My child enjoys turning the page of a story when I pause and look at him.


Uses single-letter grapheme–phoneme correspondences and common digraphs to decode and encode words when reading and creating texts


My child can point to the correct first letter of basic words e.g., points to the letter h for house.

My child can group together pictures that start with the same letter or sound e.g., car, cat, cup.


Reads decodable texts aloud with automaticity


My child can easily find their own name amongst other words.

My child can find the word ball when shown a picture of a ball.

My child can find the matching picture or symbol to a word if asked when we read to her.

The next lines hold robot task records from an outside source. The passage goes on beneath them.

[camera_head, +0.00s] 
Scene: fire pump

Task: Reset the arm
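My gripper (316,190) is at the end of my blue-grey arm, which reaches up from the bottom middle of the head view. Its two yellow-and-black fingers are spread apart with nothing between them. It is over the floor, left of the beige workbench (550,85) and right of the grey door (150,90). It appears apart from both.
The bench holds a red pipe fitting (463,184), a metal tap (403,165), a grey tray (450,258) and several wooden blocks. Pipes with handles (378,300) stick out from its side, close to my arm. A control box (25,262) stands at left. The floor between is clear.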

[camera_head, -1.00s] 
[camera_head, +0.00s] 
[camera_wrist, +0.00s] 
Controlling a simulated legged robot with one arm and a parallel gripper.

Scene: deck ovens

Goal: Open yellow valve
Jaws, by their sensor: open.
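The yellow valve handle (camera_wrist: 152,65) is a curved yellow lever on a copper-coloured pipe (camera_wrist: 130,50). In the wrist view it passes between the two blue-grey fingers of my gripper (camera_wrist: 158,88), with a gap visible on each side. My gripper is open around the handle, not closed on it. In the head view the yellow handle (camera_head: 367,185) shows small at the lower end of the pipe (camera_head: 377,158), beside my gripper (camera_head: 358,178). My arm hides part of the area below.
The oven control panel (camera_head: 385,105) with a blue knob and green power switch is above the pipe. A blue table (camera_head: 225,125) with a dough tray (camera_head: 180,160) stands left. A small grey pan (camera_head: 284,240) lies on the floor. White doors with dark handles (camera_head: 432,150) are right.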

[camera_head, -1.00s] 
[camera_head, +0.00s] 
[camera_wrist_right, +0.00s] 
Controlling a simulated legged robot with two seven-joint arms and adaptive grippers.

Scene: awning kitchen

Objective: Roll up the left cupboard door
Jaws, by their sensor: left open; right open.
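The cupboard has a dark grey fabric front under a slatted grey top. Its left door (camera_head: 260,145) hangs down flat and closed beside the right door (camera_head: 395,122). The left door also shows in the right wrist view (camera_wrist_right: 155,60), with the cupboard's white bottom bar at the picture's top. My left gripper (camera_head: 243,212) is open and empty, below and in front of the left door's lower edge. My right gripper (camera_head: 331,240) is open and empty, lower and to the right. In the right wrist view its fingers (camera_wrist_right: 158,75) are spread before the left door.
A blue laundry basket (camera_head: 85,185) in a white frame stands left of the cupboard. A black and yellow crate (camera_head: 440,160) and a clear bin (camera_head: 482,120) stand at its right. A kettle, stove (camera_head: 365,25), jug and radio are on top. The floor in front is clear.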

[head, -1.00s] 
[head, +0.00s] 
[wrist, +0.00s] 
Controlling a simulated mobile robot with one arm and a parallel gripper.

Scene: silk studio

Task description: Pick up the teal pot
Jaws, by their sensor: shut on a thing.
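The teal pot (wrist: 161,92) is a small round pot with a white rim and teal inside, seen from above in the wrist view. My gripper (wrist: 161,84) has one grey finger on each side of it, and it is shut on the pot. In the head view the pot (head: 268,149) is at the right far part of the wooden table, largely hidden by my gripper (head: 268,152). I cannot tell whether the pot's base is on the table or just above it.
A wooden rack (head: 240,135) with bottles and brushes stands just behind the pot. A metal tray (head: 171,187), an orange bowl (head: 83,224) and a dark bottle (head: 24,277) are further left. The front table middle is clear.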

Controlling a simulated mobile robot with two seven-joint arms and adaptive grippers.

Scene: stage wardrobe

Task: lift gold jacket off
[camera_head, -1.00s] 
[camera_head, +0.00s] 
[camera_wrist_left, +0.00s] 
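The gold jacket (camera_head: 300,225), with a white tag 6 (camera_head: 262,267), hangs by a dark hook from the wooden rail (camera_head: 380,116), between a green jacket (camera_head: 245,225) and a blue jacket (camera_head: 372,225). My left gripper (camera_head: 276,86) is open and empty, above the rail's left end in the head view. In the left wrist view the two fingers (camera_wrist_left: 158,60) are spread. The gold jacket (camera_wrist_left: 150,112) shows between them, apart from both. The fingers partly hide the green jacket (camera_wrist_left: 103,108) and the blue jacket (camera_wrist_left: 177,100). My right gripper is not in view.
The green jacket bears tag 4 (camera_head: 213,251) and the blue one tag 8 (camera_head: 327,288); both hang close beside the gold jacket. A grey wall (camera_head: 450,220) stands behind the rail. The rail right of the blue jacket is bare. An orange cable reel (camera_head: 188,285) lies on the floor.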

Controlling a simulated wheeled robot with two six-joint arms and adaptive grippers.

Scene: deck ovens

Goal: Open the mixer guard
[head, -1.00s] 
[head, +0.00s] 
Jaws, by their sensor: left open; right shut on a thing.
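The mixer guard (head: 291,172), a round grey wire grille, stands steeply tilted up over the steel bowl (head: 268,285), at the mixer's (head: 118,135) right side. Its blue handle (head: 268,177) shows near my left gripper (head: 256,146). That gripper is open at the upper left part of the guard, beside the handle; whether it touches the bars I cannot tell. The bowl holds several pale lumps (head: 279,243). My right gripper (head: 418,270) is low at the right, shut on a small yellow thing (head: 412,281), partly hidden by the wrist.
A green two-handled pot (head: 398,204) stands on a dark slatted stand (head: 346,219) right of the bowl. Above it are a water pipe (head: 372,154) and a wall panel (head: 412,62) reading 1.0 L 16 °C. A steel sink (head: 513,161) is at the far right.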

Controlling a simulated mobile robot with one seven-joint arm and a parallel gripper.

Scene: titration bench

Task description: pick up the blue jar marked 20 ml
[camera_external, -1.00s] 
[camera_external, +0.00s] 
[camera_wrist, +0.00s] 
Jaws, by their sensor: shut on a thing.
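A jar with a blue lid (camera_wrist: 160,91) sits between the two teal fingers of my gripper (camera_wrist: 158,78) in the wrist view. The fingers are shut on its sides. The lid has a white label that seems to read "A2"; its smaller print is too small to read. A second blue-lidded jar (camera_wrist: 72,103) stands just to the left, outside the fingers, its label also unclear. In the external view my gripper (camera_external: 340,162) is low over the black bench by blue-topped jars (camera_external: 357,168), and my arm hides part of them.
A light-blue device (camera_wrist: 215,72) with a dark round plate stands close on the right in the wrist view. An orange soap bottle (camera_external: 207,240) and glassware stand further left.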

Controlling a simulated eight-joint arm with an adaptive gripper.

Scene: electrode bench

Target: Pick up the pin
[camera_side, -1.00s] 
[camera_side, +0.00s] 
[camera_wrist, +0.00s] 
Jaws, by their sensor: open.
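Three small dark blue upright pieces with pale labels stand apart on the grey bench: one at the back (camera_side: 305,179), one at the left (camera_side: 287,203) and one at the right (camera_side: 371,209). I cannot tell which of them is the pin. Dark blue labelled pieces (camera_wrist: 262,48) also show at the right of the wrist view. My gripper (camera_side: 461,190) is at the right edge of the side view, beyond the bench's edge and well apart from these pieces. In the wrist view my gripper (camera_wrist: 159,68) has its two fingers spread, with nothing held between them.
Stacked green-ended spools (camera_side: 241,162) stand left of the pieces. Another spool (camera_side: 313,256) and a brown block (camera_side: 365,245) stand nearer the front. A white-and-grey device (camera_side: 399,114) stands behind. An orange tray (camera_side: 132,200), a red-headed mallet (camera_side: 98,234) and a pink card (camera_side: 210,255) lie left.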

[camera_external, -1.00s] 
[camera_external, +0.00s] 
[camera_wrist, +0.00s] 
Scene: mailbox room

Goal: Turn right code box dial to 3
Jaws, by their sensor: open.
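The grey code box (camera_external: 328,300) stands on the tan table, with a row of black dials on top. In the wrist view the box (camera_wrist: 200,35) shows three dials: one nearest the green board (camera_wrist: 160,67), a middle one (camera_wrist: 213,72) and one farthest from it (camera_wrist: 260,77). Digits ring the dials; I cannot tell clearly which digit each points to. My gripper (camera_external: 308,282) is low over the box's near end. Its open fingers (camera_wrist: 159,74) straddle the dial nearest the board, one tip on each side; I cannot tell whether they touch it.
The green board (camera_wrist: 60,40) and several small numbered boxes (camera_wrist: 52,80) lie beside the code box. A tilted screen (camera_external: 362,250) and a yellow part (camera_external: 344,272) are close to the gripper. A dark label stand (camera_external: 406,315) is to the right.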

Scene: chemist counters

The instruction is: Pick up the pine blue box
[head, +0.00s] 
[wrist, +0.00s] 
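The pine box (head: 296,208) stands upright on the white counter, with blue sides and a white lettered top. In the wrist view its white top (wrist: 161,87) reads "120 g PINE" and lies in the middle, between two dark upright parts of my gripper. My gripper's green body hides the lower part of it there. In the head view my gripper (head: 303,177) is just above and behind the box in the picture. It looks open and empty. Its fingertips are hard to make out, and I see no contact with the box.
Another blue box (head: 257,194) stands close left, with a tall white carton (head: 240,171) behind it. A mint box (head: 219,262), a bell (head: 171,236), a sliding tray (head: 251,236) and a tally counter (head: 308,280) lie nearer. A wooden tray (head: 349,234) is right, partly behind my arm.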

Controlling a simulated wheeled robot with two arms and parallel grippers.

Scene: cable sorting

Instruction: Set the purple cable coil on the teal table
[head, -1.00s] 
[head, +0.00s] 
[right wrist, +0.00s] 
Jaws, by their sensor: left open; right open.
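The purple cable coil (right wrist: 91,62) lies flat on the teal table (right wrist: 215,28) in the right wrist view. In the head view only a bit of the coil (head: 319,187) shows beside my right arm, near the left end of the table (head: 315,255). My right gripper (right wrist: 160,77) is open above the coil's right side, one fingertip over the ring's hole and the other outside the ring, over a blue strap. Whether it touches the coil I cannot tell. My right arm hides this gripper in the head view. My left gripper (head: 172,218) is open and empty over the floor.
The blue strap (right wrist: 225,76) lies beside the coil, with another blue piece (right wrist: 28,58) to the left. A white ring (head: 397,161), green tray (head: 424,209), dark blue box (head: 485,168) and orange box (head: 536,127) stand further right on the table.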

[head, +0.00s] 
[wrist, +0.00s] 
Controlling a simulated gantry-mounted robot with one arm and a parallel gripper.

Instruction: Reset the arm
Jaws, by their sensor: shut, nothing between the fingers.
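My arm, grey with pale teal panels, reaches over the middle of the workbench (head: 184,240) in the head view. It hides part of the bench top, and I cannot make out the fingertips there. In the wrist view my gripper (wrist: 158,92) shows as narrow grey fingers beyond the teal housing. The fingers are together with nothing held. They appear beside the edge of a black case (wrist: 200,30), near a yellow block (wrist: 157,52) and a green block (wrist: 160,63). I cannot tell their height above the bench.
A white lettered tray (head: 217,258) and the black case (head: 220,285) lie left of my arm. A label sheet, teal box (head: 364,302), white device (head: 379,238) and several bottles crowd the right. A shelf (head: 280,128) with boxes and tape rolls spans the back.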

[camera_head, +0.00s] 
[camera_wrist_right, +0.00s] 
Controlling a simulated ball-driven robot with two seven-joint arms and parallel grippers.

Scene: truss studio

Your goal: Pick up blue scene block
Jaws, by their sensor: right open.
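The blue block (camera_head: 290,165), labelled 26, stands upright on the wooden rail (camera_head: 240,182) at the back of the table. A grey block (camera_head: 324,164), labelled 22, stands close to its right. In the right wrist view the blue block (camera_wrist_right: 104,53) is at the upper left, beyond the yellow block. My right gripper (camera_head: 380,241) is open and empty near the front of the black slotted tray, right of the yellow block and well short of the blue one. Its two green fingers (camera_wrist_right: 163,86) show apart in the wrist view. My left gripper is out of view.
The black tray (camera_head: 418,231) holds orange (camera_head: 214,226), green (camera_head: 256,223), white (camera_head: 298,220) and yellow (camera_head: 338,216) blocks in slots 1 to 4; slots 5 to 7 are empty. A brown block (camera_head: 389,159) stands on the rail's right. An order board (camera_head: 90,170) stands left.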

Comprehends independently read texts using background knowledge, word knowledge and understanding of how sentences connect


My child can copy a picture and perform the action e.g., jump if shown a picture of someone jumping.

My child knows to stop at a pedestrian crossing when he sees the sign.


Creates written texts that include at least 2 related ideas and correct simple sentences


My child can identify the correct colour spoken of in a story.

My child can act out 2 step instructions either through my direction or if asked to act out a part of a story e.g., the rabbit hopped over and hid behind the lounge.


Applies phonological, orthographic and morphological generalisations and strategies to spell taught familiar and high-frequency words when creating texts.


My child can sign the correct spelling of familiar words.

My child can point to the correct spelling of basic words out of a group e.g., ball, bal, bawl.

My child can use alphabet cards to spell familiar words.

My child can match photos with words beginning with a certain letter of the alphabet.


Produces all lower-case and upper-case letters to create texts


My child can use upper- and lower-case cards to spell her own name with a capital.

My child can point to the upper-case letters in a story.


Understands and responds to literature read to them.


My child can select a picture to correctly match the ending of a sentence read to them.

My child can use photos to retell a story correctly.

My child can point to the main characters in a story.